The founder of binomial nomenclature, Swedish botanist Carl Linnaeus (1707-1778), is responsible for the way the terms flora and fauna have come to mean all the plants or animals of a place or an epoch.
Linnaeus used the terms in the titles of two companion works, Flora Suecica (1745) and Fauna Suecica (1746). Suecica and Suecicus are Latinized versions of Sweden and Swedish. Flora Suecica can be translated as Plants of Sweden and Fauna Suecica as Animals of Sweden.
Flora was the Roman goddess of flowers.

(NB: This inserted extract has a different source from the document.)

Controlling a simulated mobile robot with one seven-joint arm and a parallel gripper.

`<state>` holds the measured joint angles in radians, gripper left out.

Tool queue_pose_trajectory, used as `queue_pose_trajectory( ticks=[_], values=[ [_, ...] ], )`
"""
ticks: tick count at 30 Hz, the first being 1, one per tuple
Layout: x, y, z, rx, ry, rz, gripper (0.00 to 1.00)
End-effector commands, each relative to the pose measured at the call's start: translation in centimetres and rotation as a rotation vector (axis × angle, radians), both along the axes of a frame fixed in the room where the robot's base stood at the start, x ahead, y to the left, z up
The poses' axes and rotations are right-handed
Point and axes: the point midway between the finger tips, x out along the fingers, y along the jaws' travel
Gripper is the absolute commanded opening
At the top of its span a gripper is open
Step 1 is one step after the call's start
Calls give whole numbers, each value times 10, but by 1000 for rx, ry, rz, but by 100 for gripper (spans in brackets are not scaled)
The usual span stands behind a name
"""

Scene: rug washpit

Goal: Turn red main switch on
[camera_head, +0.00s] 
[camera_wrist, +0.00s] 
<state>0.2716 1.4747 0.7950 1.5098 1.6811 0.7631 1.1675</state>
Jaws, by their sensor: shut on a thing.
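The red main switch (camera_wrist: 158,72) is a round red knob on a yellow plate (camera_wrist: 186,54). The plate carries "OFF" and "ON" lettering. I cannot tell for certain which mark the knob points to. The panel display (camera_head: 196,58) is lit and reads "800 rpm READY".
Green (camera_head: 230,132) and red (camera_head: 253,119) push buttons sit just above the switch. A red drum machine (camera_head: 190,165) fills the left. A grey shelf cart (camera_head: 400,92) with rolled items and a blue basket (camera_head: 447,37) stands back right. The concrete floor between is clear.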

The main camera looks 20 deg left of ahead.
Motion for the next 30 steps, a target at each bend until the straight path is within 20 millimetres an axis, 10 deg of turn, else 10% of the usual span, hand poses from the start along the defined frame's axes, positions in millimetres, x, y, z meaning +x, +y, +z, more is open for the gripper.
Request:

Fauna was the sister of Faunus, a Roman woodland deity.
Bonus: Since I used the expression “founder of binomial nomenclature” to identify Linnaeus, I’d better offer an explanation.
binomial nomenclature: the two-part system of naming plants and animals (bi=two; nomen=name).
Under this system each plant and animal is given two names to identify it: the genus name and the species name.
As to be expected, Linnaeus’s original system has been adapted and expanded in the course of 200 years, but generally speaking, every plant and animal can be identified by a scientific name having two parts. For example, the scientific name for human beings is Homo sapiens; for cats, Felis catus; horses, Equus caballus; morning glory, Ipomoea purpurea; marigold, Tagetes patula, and dandelion, Taraxacum officinale.